Les artistes font partie des profils pluridisciplinaires à inclure dans ces démarches de divergence-convergence. Ils ont généralement fait le choix assumé de développer le fameux cerveau droit créatif. Ils apportent un regard latéral et sensible dans la résolution de problèmes complexes et, à cet égard, sont de formidables capteurs de tendances et d’innovation. Enfin, le processus de création artistique est un processus d’exploration ouvrant la place à la répétition de l’essai, au choix de nouvelles voies de développement devant l’échec, à l’acceptation de la vulnérabilité devant l’inconnu.

L’intervention artistique en entreprise existe depuis longtemps et prend différentes formes plus ou moins transformationnelles : la collection d’art en entreprise, les résidences d’artistes visant à la poursuite par l’artiste d’un projet de création, les démarches d’art thinking plus maillées pouvant conduire à la production d’une œuvre collective mais visant également un apprentissage méthodologique pour l’organisation.

S’inscrivant dans cette tradition d’accueil des artistes en entreprise, le Boston Consulting Group (BCG) reçoit « en résidence » Jeanne Bloch, artiste-chorégraphe et chercheuse, maker dans le cadre de sa recherche artistique « L’impact de la pollution lumineuse sur les capacités humaines d’imagination ».

Jeanne Bloch, en quoi consiste votre résidence au BCG ?

Ma recherche danse et lumière se construit depuis une dizaine d’années à travers la mise en place d’installations interactives et immersives, de performances et par l’écriture d’articles de recherche.
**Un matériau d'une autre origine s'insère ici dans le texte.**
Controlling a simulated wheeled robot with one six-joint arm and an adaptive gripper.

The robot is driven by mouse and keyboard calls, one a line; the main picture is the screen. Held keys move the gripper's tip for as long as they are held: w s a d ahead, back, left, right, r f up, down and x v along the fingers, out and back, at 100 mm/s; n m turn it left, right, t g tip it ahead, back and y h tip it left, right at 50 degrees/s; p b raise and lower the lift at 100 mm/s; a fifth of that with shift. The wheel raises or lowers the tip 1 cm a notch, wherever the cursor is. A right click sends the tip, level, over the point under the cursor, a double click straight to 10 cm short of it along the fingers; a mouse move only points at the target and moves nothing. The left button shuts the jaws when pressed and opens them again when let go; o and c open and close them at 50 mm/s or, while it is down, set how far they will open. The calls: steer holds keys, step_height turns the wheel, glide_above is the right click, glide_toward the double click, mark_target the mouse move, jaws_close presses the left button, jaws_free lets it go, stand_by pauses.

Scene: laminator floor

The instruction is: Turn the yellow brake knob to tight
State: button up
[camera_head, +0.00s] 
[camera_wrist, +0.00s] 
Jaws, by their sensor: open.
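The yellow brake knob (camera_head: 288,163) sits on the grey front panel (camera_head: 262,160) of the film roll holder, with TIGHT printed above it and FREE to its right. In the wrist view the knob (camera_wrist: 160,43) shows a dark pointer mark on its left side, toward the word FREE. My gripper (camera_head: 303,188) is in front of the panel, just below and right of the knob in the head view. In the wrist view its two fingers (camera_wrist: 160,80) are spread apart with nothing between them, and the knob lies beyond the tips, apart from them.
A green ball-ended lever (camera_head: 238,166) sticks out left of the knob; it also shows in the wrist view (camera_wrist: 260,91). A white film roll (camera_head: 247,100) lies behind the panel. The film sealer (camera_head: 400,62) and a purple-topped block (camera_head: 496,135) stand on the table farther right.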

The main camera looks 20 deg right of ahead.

En m’intéressant à l’impact de la pollution lumineuse sur l’imagination, j’aborde d’une part, le rôle de l’expérience, ici, l’expérience de la lumière comme lieu de production de connaissances, et, d’autre part, la prise en compte de la subjectivité de chacun à travers ses capacités d’imagination. Je me questionne sur l’omniscience de la lumière dans nos vies surexposées. Par exemple, les écrans LED qui nous entourent projettent une lumière « perdue » qui efface les zones obscures de nos intérieurs. À travers ma recherche artistique, je souligne la nécessité ambiguë de conserver à la fois l’obscurité et la lumière, aussi bien dans nos intérieurs que dans les espaces extérieurs.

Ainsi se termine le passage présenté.